Steve Rose returns as publisher of Sun Newspapers
It's back to the future for Sun Newspapers, which is getting its sixth publisher in 10 years.
The new publisher and chief executive is former publisher Steve Rose, 60, whose father founded the suburban newspaper chain in 1950.
News-Press & Gazette Co. of St. Joseph, which acquired Sun Newspapers more than three years ago, made the announcement Friday morning to Sun employees, some of whom are being laid off as part of a companywide reorganization.
At least a dozen of the Sun's 75 to 80 employees will lose their jobs, said David Bradley Jr., head of News-Press & Gazette. Those cuts include positions in the editorial, ad production and tele-sales departments, he said.

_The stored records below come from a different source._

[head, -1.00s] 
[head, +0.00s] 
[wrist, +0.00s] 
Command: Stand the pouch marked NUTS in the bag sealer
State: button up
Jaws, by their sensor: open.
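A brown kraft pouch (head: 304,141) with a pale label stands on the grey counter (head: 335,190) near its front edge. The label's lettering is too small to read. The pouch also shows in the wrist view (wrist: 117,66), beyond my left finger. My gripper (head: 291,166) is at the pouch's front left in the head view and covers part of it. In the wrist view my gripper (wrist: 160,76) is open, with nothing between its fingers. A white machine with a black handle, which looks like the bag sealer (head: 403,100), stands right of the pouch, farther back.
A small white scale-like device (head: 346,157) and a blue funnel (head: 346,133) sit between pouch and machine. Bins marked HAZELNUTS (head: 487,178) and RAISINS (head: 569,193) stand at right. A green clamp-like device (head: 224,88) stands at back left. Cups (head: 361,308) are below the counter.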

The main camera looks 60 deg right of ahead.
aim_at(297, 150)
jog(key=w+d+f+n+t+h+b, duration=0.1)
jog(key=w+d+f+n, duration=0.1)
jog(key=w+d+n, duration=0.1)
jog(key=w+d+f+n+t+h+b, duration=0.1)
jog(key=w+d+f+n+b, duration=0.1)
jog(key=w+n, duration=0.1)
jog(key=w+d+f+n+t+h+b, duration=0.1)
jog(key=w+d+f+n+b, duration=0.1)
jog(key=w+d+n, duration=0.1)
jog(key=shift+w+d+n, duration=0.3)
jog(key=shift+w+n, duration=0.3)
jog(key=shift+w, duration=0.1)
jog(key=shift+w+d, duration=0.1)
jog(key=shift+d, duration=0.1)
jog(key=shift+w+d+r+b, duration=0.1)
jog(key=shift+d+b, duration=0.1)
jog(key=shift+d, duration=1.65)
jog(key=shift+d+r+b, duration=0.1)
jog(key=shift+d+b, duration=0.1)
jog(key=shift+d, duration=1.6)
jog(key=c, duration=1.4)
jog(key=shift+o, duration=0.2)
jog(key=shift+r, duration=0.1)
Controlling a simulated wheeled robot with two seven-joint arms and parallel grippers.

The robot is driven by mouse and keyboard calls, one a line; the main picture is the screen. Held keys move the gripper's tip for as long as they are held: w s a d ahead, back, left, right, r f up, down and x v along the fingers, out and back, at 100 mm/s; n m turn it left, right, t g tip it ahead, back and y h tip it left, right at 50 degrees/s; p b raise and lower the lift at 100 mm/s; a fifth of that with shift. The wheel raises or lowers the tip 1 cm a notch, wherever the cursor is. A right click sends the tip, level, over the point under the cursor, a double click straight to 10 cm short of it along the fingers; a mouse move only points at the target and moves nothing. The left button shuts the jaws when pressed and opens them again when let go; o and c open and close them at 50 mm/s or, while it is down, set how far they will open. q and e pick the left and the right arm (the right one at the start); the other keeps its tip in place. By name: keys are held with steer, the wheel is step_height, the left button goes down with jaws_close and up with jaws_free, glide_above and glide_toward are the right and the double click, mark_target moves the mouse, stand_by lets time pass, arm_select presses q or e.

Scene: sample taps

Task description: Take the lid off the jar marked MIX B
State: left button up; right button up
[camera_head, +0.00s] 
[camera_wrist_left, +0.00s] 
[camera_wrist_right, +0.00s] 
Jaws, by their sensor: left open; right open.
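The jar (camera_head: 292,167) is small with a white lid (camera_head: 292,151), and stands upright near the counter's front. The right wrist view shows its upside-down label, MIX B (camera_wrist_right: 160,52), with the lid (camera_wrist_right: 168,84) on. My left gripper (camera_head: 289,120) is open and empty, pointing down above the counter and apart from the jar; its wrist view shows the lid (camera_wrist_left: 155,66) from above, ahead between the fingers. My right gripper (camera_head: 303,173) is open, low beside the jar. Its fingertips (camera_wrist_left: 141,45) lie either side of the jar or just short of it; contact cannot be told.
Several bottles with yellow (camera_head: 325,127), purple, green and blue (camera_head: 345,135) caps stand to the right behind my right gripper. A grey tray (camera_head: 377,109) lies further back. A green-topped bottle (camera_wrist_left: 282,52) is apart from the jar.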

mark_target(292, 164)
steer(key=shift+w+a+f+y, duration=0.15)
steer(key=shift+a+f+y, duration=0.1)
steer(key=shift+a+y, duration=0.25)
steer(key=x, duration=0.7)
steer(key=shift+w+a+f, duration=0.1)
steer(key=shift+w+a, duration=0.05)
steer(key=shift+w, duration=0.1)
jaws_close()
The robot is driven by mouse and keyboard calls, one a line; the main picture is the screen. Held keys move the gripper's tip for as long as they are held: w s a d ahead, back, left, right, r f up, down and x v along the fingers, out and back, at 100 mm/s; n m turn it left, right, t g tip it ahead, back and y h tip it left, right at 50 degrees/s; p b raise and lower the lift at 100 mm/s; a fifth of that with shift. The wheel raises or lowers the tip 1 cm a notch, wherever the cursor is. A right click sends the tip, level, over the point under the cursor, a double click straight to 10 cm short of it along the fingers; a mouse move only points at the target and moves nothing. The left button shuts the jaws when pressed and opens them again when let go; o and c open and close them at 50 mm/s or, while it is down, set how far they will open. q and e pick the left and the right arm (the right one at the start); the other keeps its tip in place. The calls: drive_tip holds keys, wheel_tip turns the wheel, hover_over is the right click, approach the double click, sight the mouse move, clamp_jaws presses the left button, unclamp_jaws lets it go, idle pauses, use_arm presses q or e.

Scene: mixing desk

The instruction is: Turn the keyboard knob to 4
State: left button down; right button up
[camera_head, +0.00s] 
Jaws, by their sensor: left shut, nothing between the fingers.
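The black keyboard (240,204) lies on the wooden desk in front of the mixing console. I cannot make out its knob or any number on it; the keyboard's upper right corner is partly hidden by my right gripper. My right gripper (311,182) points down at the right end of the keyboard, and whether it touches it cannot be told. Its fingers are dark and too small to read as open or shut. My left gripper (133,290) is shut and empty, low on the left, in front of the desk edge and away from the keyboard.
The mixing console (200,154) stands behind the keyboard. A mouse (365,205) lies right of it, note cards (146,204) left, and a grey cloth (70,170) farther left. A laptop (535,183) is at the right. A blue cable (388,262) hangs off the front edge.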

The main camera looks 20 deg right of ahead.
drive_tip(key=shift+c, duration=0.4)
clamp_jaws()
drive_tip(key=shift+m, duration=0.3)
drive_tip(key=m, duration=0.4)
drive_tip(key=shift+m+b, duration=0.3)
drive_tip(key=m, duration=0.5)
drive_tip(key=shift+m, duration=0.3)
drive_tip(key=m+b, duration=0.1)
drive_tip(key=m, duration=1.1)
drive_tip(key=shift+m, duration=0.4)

Bradley said there were no job cuts at other News-Press & Gazette operations, 'but we're going to keep looking at it, just like anybody.'
Meanwhile, other changes at Sun include the hiring of David Small, Rose's nephew, as co-publisher and chief operating officer. Small, 39, who was Sun's advertising director from 1997 to 1999, most recently was president of Builders Publishing Co. in Overland Park.
'We're a family-owned operation,' Bradley said. 'We're happy to be associated with this family that is so well-known in Johnson County and built the operation for many years. We think they'll do a great job.'
Neither Rose nor Small will have an ownership interest in Sun, whose parent company, Sun Publications, the Rose family sold in 1998.
News-Press & Gazette, which owns the daily St. Joseph News-Press and other media properties, acquired Sun Newspapers in late 2005 from American Community Newspapers LLC of Eden Prairie, Minn.
Rose said in a written statement Friday: 'I believe the owners are focused on stability and growth, and we hope to achieve that. It is a tough economy, but our publications serve a community that does not tend to have bubbles and bursts. We just want to concentrate on serving our readers and advertisers with a stronger pulse on the communities we serve.'
Besides the Johnson County Sun weekly newspapers, Sun Newspapers owns the Kansas City Jewish Chronicle, Kansas City Nursing News, St. Louis Nursing News and Metromedia, which puts out local chamber of commerce directories and other publications.
Rose, who will continue to write his front-page column for Sun's newspapers, replaces Kraig Cawley, a former executive at the Pittsburgh Tribune-Review, as Sun's publisher. Cawley's tenure was short-lived; he joined Sun only last summer.
Cawley could not be reached for comment.
Rose's portfolio as publisher will not include the Northland and Miami County newspapers, which were folded into Sun after News-Press & Gazette bought the company. Those publications will be managed out of St. Joseph.
Sun Newspapers traces its roots to The Prairie Scout, a gossipy mimeographed biweekly founded by Rose's father, Stan Rose, in 1950 that catered to Prairie Village residents. The Prairie Scout spawned the Sun newspapers in 1965.
Steve Rose took over the operation after his father died in 1997. Less than two years later, he sold it to Lionheart Newspapers of Plano, Texas, for nearly $13 million. Lionheart eventually moved the company's headquarters to Eden Prairie, Minn., and changed its name to American Community Newspapers.
In 2004, a group led by Spire Capital Partners, Wachovia Capital Partners and American Community Newspapers bought the company for $85 million. News-Press & Gazette bought it the following year for an undisclosed price.